To be an SDP relaxation the objective must be expressed as $tr(C^TX)=\sum_{i=1}^n\sum_{j=1}^nC_{ij}X_{ij} $ where $X$ is symmetric and positive semidefinite (that is $X \ge 0)$. In my attempts matrix $C$ is defined as

$C=[C_{ij}] \quad i=1..n,j=1..n$ where $C=\begin{cases} c_e & \text{if } e=(i,j) \in E \\ 0 & \text{otherwise} \end{cases}$.

My concern is with the definition of $X$. My first attempt was to define it as $$ X = [X_{ij}] = [\lVert{v_i-v_j}\rVert^2], $$ but this matrix is not positive semidefinite (it can be shown with a counterexample on $z^TXz \ge 0$ with $z_1z_2 \lt 0$ and $z_i=0$ otherwise).

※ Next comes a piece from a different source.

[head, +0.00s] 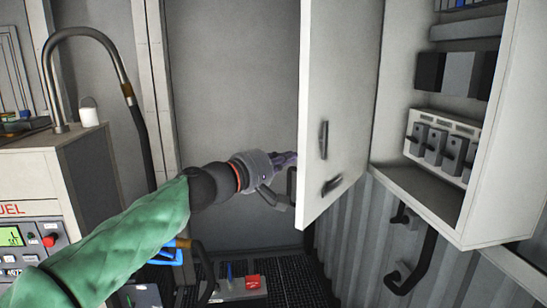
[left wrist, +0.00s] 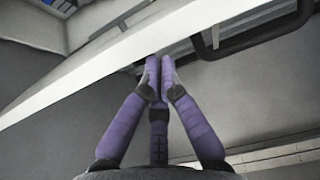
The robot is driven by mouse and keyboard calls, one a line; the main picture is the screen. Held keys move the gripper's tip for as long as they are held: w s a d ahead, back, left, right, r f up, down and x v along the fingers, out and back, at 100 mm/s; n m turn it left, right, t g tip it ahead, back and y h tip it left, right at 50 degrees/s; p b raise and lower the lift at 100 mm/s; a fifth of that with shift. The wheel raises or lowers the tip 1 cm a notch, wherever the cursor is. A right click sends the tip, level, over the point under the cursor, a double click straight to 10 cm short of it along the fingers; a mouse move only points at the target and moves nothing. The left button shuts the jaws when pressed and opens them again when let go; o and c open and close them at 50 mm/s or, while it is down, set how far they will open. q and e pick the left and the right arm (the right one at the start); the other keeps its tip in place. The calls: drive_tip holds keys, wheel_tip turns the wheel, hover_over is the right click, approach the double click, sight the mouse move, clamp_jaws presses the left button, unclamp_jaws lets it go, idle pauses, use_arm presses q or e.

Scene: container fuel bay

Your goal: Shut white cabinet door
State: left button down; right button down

My second and more promising attempt was to work a bit on the objective using that, $$ \lVert{v_i-v_j}\rVert^2 = \lVert{v_i}\rVert^2 + \lVert{v_j}\rVert^2 -2\langle v_i,v_j \rangle, $$ and define $X$ as $$ X = [X_{ij}] = [ \langle v_i,v_j \rangle ]. $$ This could work if I added the constraint that $\lVert{v_i}\rVert=1 ,\quad \forall i \in V$. In that case the objective would be a linear combination of inner products and $X$ would have a Cholesky decomposition of $X=V^TV \text{ with } V=[v_1...v_n]$.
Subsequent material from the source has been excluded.